Exercise requirements
Would you copy out the whole listing exactly as given?

Given data
>> start

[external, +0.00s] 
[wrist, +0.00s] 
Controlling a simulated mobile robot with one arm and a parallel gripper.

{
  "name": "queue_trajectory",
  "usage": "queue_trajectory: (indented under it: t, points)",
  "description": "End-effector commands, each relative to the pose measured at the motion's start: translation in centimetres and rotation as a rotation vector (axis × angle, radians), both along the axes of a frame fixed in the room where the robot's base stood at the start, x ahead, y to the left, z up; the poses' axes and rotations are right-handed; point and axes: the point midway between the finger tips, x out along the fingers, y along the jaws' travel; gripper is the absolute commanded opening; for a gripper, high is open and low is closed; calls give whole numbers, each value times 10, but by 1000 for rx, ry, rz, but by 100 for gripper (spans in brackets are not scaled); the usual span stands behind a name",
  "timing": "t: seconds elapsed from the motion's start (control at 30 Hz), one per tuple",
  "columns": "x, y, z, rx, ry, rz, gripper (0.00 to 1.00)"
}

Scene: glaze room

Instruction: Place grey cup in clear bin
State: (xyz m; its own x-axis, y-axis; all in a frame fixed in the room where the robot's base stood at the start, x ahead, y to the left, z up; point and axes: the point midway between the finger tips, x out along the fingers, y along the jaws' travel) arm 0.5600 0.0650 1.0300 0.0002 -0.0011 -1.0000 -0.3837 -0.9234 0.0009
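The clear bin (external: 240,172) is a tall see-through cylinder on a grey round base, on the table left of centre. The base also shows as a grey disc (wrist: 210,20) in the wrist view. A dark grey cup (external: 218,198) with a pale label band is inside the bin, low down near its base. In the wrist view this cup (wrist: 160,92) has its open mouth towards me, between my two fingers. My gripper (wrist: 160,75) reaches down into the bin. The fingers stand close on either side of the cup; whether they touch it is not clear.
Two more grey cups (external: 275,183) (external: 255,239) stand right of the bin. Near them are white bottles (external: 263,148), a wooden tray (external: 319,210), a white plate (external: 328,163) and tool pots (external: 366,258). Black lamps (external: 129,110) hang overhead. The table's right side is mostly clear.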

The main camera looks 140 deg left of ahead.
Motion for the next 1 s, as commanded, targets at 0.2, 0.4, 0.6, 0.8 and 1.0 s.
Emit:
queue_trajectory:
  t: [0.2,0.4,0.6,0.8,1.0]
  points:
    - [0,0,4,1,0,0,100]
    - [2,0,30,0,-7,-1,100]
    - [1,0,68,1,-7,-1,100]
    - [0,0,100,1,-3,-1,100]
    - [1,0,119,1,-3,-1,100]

>> end

Solution for this task
[external, +0.00s] 
[wrist, +0.00s] 
Controlling a simulated mobile robot with one arm and a parallel gripper.

{
  "name": "queue_trajectory",
  "usage": "queue_trajectory: (indented under it: t, points)",
  "description": "End-effector commands, each relative to the pose measured at the motion's start: translation in centimetres and rotation as a rotation vector (axis × angle, radians), both along the axes of a frame fixed in the room where the robot's base stood at the start, x ahead, y to the left, z up; the poses' axes and rotations are right-handed; point and axes: the point midway between the finger tips, x out along the fingers, y along the jaws' travel; gripper is the absolute commanded opening; for a gripper, high is open and low is closed; calls give whole numbers, each value times 10, but by 1000 for rx, ry, rz, but by 100 for gripper (spans in brackets are not scaled); the usual span stands behind a name",
  "timing": "t: seconds elapsed from the motion's start (control at 30 Hz), one per tuple",
  "columns": "x, y, z, rx, ry, rz, gripper (0.00 to 1.00)"
}

Scene: glaze room

Instruction: Place grey cup in clear bin
State: (xyz m; its own x-axis, y-axis; all in a frame fixed in the room where the robot's base stood at the start, x ahead, y to the left, z up; point and axes: the point midway between the finger tips, x out along the fingers, y along the jaws' travel) arm 0.5600 0.0650 1.0300 0.0002 -0.0011 -1.0000 -0.3837 -0.9234 0.0009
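The clear bin (external: 240,172) is a tall see-through cylinder on a grey round base, on the table left of centre. The base also shows as a grey disc (wrist: 210,20) in the wrist view. A dark grey cup (external: 218,198) with a pale label band is inside the bin, low down near its base. In the wrist view this cup (wrist: 160,92) has its open mouth towards me, between my two fingers. My gripper (wrist: 160,75) reaches down into the bin. The fingers stand close on either side of the cup; whether they touch it is not clear.
Two more grey cups (external: 275,183) (external: 255,239) stand right of the bin. Near them are white bottles (external: 263,148), a wooden tray (external: 319,210), a white plate (external: 328,163) and tool pots (external: 366,258). Black lamps (external: 129,110) hang overhead. The table's right side is mostly clear.

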The main camera looks 140 deg left of ahead.
Motion for the next 1 s, as commanded, targets at 0.2, 0.4, 0.6, 0.8 and 1.0 s.
Emit:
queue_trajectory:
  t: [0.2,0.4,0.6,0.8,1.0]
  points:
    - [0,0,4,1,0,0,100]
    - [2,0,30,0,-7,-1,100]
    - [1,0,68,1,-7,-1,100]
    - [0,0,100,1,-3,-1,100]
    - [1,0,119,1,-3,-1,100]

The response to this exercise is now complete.